My only reservation with the cast is American character actor Peter Sarsgaard. As David, he shares some nice chemistry with Mulligan, but he’s too old for the part; also, his British accent wavers at certain points.

An Education is briskly directed by Lone Scherfig. It is candescently photographed by John de Borman, and Paul Englishby provides the whimsical musical score.

The sets are authentic and exquisitely designed, reminiscent of those from the excellent television series Mad Men, which is also set in the early 1960s. But if Mad Men is a warm glass of red wine, An Education is sparkling champagne.

Nick Hornby’s script, meanwhile, has dialogue as crisp as anything I’ve heard all year. Jenny’s quip to David after her deflowering is an instant treasure.

Regardless, An Education is still a mundane romance with a conventional trajectory.
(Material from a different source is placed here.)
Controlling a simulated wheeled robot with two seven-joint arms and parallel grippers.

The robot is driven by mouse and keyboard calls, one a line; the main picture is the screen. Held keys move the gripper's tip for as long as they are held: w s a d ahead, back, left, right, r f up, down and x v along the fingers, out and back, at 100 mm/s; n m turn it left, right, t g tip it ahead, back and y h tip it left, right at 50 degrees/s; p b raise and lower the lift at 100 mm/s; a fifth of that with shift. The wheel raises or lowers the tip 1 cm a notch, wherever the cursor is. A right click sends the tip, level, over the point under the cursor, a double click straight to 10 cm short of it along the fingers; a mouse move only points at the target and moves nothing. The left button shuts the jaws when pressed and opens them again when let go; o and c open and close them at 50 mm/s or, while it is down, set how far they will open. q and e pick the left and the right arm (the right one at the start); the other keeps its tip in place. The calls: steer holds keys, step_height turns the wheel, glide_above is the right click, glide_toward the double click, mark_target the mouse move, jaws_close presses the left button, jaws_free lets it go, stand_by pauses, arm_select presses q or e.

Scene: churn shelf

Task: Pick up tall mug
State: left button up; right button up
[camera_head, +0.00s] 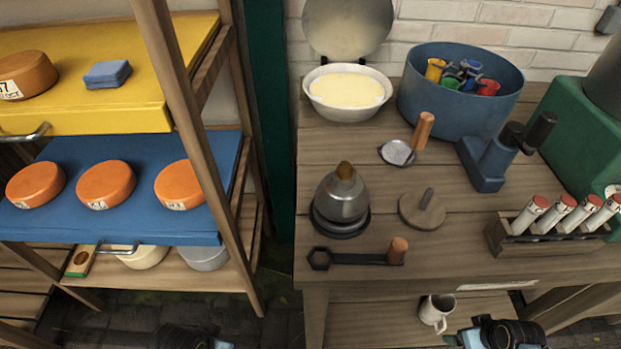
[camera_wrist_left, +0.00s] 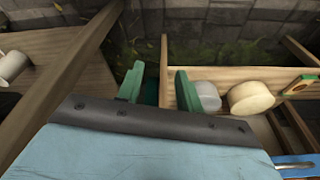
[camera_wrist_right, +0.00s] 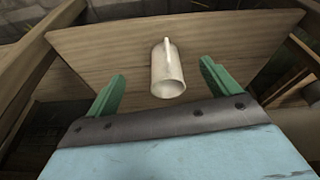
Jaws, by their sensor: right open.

It offers few surprises and wraps up the complications of Jenny’s schooling, not to mention her frisky relationship, far too easily.

While the cinematography is easy on the eyes, the dialogue is fantastic, and the performances, including a breakthrough from Mulligan, are mostly exceptional, An Education is quite predictable and avoids detouring into more challenging material when it has the chance.

The cast graduates with top honours, but maybe Hornby, already an accomplished novelist, needs to take some lessons on how to shake up the story structure.